Figure 4.Here are the pedal sustain keyers, mounted on a hinged plywood panel, the other side of which holds the MIDI multiplexers and encoder cards. The preamp in this picture is the first one I made which is also an experimental one which I used. You will see one trimpot, and several of the resistors and capacitors are likewise removable so that I can make changes to get the best possible performance. The pedal keyer preamp has several important criteria in its design, among which are that it must filter out low frequency keyer thump, high frequency pop and snap sounds, and also pass sufficient bass.

Figure 5. Diode matrix relay that selects appropriate keyers for 32', 16' or 8' string bass pitch. To produce the first octave of 32' pitch the relay will select both a 16' pitch keyer and also one at 10 2/3' pitch. In the second octave, it starts out with keyer 1 playing from pedal 13.

Furthermore, if I am going to have the string bass available at 32' pitch, which is one octave lower than the normal pedal range, I have to resort to an interesting trick known as resultant pitch. If two tones are sounded simultaneously, and if they have a 3:2 frequency ratio, under certain conditions they will react with each other and form a third pitch with a frequency an octave lower than that of the lower of the two original pitches. This effect is often done in pipe organs to produce a 32' bass effect when lack of sufficient space or funding to include real 32' pipes would otherwise eliminate any possibility of having any 32' pedal tone. By having two smaller organ pipes whose pitches have frequencies that are in a 3:2 ratio sound simultaneously, it is possible to get a usable 32' tone from the instrument. If these pipes can be arranged to be fairly physically close together, their soundwaves will intermodulate and generate a pitch whose frequency, considering the 3:2 ratio of the two sounding pipes, will be 1. That is, if you have some event going along at say three times per second, and another event proceeding at two times per second, there will be one place once every second where the two events will occur simultaneously, thus three events in one second plus two events in one second will give one third event (coincidence) once per second.

Seems like we're getting something for nothing here, because we're producing an additional octave of pitches below the lowest available octave of pitches but we haven't added any extra tonewheels to the C2 to make these low tones. But we must add some extra circuitry to make it possible for one pedal to sound two keyers together which have a 3:2 frequency ratio, so there is some extra stuff after all. To do this, we're using a simple diode matrix keying relay, but although we're not getting a "free lunch," we're getting a cheaper lunch in that the diode matrix is a lot simpler and cheaper than a set of special tonewheels to generate true 32' pitches. When low frequency sinusoidal electrical waves are combined in a circuit, amplified together, and sent through the same audio channel and speaker, they will modulate each other sufficiently to create the missing or nonexistent low tones that we need, and thus we are able to sound 3 pitches, each an octave apart, from each key of a 25 note pedal board using 37 keyers in combination with a simple diode matrix keying relay which allows a single pedal to sound multiple keyers simultaneously.

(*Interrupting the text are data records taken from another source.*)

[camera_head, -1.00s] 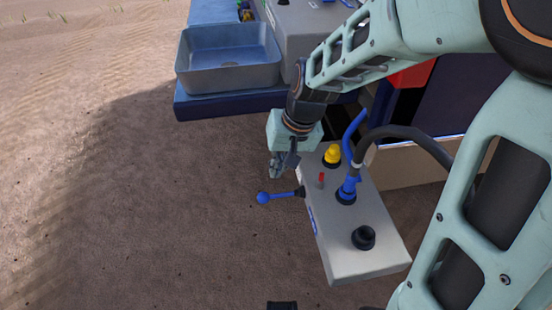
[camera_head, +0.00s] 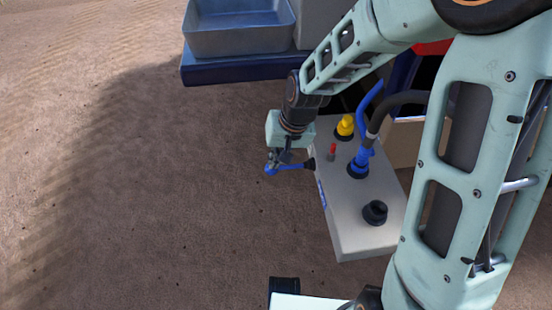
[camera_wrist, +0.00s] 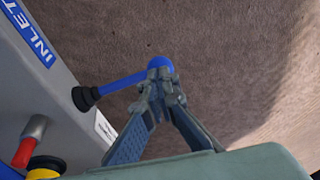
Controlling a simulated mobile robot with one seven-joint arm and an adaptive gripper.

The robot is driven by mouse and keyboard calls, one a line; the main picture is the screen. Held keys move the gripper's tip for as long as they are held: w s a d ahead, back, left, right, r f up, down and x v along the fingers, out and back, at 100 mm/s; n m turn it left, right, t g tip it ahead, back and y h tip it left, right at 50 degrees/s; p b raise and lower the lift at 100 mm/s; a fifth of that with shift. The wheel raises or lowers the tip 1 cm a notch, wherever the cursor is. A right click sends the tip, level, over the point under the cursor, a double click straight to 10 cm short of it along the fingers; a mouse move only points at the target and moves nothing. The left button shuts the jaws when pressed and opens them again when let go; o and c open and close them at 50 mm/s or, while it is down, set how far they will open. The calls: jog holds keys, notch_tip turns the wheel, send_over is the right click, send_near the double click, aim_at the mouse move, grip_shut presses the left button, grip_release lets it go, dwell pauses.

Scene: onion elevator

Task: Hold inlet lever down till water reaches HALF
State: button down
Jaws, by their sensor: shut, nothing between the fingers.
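The inlet lever (camera_head: 292,167) is a blue rod with a ball end, sticking out sideways from a black boot on the side of a grey box (camera_head: 345,220). In the wrist view the lever (camera_wrist: 125,81) lies beside a blue INLET label (camera_wrist: 28,36), its ball just beyond my fingertips. My gripper (camera_head: 272,164) is shut and empty, its tips at the ball end. In the wrist view my gripper (camera_wrist: 160,97) overlaps the ball's near edge; I cannot tell whether it touches. No water level or HALF mark is visible.
The box top carries a yellow knob (camera_head: 345,126), a small red toggle (camera_head: 332,151), a blue hose fitting (camera_head: 359,167) and a black socket (camera_head: 375,212). A grey basin (camera_head: 238,28) on a blue ledge stands at the back. Bare ground left of the lever is free.

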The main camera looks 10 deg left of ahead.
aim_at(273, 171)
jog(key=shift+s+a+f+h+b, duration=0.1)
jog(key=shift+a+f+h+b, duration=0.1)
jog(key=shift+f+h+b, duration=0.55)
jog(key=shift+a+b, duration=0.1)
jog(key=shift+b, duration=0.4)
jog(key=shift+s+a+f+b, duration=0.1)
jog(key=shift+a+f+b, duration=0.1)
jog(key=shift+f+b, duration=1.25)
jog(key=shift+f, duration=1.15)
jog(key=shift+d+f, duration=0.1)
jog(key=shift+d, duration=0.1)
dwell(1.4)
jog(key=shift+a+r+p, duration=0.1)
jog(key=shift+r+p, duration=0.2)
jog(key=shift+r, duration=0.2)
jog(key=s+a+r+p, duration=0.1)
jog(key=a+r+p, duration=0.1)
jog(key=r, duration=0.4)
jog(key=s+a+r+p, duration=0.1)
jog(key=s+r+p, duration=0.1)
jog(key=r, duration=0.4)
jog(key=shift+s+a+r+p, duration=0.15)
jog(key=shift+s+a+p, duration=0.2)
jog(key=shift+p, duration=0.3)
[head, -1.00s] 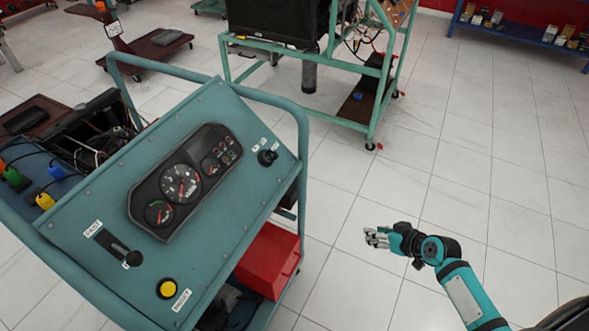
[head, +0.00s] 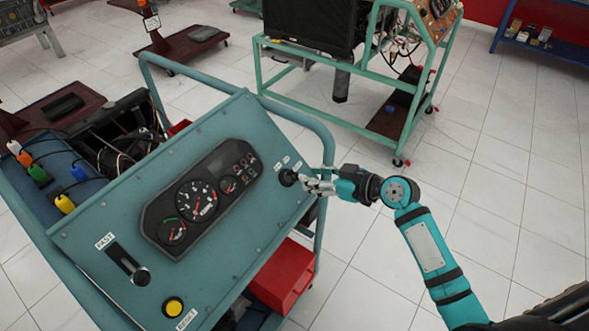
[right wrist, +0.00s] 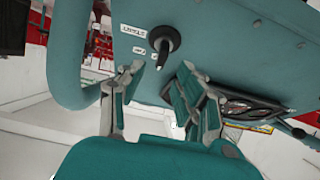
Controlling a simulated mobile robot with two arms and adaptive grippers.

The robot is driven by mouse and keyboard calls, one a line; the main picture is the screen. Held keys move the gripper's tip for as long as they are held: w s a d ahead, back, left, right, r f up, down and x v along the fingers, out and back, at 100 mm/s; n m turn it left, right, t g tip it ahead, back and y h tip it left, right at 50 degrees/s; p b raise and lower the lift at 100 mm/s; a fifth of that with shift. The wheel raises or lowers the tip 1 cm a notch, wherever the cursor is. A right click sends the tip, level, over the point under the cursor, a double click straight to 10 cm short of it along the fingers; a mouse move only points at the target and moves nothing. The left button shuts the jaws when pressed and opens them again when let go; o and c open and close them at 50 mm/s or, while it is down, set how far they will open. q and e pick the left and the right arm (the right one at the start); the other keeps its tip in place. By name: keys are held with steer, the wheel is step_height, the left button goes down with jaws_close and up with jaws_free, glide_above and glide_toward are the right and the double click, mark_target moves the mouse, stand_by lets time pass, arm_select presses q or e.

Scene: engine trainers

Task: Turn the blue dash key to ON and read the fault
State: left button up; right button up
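The dash key (head: 287,177) is a black switch at the upper right of the blue-green dash panel (head: 225,130). In the right wrist view the key (right wrist: 164,40) has a round black body and a narrow grip, with white labels beside it; one seems to read START. My right gripper (head: 318,184) is just right of the key. In the right wrist view its fingers (right wrist: 160,92) are apart with nothing between them, and the key lies beyond them. The instrument cluster (head: 203,197) has several gauges; no fault is readable. My left gripper is out of view.
A lever slot marked FAST (head: 127,262) and a yellow button (head: 173,307) are low on the panel. A green tube frame (head: 310,122) edges the stand. A red box (head: 284,276) sits below. Another engine stand (head: 398,163) is behind; floor at right is clear.

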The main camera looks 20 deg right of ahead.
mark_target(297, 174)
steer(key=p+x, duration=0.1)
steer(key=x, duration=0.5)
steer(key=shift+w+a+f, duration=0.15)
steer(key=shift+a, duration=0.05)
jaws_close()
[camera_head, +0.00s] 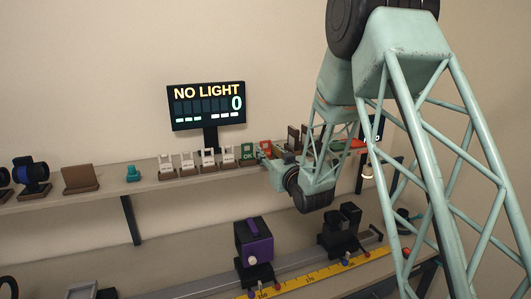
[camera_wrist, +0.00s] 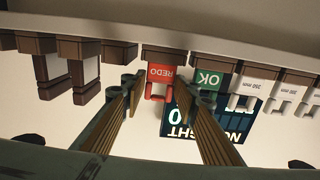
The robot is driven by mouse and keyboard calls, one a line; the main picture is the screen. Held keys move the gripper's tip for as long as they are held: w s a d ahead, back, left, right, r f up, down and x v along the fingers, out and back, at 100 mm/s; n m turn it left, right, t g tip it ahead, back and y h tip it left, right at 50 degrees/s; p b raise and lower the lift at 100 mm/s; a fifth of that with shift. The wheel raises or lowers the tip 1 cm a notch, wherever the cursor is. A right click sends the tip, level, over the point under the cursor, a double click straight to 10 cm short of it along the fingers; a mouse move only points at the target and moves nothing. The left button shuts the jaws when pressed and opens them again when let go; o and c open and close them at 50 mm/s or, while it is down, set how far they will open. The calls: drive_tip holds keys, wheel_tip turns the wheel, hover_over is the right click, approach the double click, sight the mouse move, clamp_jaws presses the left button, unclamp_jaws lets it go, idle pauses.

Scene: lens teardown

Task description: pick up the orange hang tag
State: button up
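The red-orange tag marked REDO (camera_wrist: 162,73) stands in a brown holder on the shelf in the wrist view, where the picture is upside down. It is the closest match to an orange hang tag, and its loop faces my side. In the head view the tag (camera_head: 266,147) is small, beside the green OK tag. My gripper (camera_wrist: 158,90) is open, with one finger on each side of the tag in the picture. I cannot tell whether they touch it. In the head view my gripper (camera_head: 265,157) is at the shelf edge, partly hidden by my arm.
The green OK tag (camera_wrist: 209,80) stands close beside the REDO tag. White tags (camera_head: 207,158) in holders line the shelf (camera_head: 80,189). Brown empty-looking frames (camera_wrist: 85,75) stand on the other side. The NO LIGHT display (camera_head: 207,105) rises behind. A purple block (camera_head: 254,243) sits on the lower bench.

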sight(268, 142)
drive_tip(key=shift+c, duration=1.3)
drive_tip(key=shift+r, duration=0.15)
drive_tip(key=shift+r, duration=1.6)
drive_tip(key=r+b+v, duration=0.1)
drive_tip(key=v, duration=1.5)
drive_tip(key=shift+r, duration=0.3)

Figure 6. Here's a look at how a series of events (red lines) that occur 6 times in two seconds, and a series of events (green lines) that occur 4 times in two seconds combine to form a series of events [blue lines; coincidences] that occur twice in two seconds. Since 6:4 is actually a 3:2 ratio, this shows graphically how sounds with a 3:2 frequency ratio can produce a third sound with just one cycle for every three cycles of the higher pitch and every two cycles of the lower pitch.

Although this phenomenon happens every time when different frequencies sound together, it is much less noticeable on higher pitches which is why we are not generally aware of it when we play chords and melody, and also why it will work on low frequency pedal bass. The effect is both a physiological result of the way our ears work and also a physical effect, in this case, the way electrical waves of different frequencies can react with each other in a circuit.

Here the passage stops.